I am looking at the following question:
Find a basis for all vectors perpendicular to $x-2y+3z=0$.
Clearly $<1,-2,3>$ is a vector that must be in the basis or a scalar multiple of $<1,-2,3>$ must be in the basis. But the solution given says that this vector is enough to describe a basis for all orthogonal vectors to the plane.
However, my initial intuition when solving this problem told me that this was not enough to describe the basis of all perpendicular vectors. My understanding is that any basis of a vector space is a minimal set of vectors whose linear combinations span the space.

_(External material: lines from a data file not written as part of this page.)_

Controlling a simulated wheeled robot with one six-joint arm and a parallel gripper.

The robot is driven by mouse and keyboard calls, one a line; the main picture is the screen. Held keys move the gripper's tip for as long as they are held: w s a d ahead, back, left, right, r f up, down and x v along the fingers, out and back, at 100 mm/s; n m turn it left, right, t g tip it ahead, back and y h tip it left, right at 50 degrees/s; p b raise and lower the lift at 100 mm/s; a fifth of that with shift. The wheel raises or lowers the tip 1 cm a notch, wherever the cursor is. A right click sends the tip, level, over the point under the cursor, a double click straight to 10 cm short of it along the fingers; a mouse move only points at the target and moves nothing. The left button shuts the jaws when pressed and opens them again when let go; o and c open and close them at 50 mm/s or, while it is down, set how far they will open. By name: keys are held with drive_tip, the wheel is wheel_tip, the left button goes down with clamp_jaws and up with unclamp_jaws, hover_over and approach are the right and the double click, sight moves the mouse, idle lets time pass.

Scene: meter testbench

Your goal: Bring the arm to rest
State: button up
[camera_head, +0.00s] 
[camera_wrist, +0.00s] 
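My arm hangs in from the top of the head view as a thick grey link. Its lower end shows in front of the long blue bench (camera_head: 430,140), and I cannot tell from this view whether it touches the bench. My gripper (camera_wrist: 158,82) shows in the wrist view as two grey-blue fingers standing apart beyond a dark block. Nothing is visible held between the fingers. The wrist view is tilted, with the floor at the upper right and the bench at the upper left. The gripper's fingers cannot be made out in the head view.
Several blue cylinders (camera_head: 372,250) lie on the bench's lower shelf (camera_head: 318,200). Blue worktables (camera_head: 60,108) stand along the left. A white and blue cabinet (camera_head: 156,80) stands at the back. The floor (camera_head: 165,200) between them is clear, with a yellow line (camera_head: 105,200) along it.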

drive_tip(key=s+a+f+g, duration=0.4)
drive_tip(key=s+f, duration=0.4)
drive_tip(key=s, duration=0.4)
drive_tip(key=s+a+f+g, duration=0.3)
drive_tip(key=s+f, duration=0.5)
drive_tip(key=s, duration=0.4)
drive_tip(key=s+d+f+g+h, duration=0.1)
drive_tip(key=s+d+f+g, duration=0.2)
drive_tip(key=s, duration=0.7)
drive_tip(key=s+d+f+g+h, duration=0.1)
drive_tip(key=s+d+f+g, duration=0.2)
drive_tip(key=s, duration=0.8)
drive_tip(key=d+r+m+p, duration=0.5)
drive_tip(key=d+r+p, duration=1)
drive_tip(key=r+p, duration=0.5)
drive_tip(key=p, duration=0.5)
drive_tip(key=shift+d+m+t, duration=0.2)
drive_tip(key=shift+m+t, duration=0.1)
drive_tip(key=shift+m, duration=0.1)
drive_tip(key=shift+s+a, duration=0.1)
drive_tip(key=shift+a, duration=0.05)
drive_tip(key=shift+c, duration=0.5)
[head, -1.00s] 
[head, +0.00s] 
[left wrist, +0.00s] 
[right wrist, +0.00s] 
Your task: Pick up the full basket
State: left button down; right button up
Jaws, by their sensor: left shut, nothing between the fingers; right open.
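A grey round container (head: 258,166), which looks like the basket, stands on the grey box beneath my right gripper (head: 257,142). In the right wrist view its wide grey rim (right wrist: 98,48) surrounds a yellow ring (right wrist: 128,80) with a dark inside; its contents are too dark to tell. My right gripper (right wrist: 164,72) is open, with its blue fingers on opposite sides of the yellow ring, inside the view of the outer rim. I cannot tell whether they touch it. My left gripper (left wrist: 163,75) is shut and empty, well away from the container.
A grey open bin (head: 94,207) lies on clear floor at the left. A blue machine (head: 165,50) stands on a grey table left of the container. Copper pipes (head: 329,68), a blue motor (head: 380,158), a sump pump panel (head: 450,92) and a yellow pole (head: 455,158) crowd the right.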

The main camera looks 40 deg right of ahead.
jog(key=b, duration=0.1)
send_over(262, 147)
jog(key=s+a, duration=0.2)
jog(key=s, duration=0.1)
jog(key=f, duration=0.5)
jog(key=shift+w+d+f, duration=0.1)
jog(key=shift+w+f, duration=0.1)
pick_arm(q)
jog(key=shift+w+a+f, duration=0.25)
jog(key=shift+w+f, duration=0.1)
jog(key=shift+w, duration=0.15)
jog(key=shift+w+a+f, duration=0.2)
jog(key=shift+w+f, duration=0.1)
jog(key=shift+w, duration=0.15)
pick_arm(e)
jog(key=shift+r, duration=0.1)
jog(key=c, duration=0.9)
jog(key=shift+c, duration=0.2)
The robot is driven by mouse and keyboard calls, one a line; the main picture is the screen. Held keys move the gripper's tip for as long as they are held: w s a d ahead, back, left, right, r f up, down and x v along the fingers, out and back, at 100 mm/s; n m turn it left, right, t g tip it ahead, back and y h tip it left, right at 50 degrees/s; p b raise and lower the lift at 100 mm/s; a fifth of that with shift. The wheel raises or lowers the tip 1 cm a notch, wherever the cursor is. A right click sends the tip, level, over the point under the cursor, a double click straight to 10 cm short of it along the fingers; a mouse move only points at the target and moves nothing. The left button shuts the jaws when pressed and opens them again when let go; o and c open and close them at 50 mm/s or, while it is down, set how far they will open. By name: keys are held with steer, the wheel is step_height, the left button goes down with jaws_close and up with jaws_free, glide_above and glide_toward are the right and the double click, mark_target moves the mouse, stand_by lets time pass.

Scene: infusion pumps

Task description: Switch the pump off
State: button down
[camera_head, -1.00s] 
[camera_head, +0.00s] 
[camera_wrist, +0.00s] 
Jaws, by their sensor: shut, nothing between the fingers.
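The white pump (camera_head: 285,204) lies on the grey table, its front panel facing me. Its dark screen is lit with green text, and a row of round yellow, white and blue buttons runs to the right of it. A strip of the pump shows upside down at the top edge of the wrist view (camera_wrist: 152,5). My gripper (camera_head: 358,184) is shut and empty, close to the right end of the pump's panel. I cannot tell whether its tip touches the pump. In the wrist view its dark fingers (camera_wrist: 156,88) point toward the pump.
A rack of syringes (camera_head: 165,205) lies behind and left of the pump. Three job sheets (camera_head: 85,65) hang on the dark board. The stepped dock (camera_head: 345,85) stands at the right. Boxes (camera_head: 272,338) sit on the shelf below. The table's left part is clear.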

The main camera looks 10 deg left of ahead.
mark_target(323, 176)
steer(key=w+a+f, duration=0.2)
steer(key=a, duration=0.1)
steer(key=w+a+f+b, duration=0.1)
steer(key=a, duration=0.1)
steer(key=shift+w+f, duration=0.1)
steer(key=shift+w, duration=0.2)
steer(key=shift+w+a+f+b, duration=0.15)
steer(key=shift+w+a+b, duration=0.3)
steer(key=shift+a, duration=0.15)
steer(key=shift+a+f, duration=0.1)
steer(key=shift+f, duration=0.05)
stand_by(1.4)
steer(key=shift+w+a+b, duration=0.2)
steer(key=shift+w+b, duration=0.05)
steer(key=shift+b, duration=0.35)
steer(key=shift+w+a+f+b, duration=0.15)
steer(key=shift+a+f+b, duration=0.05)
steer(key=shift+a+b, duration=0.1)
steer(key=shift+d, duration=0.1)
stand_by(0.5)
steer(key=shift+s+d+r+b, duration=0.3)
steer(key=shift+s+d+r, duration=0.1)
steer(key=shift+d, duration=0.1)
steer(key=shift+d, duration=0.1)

My answer was that we would need to take a basis of the plane, say, $<2,1,0>$ and $<-3,0,1>$ and then combine that with $<1,-2,3>$. The reason for this is that a perpendicular vector need not be fixed. That is, we can move anywhere on the plane, and then move in the orthogonal dimension to that plane, by taking any scalar multiple of $<1,-2,3>$ and adding it to a linear combination of $<2,1,0>$ and $<-3,0,1>$. How does the basis $<1,-2,3>$ capture the orthogonal vector $<2,1,0>+<-3,0,1>+<1,-2,3>=<0,-1,4>$? Perhaps my plane/vector geometry is off. Also, my answer seems to suggest that the basis for the set of perpendicular vectors is also a basis for $\mathbb{R}^3$, which also seems odd.
Best Answer
It appears that you’re confusing yourself a bit by considering what are often called bound vectors: geometrical (a.k.a. Euclidean) vectors that have magnitude, direction, and a particular starting point. Linear Algebra concerns itself with vectors as abstract objects—elements of vector spaces—which means that when you’re dealing with geometrical vectors in this context, you’re generally dealing with free vectors for which the starting point is of no importance. If you like, these free vectors are equivalence classes of bound vectors that have the same magnitude and direction. The set of free vectors orthogonal to the given plane is one-dimensional.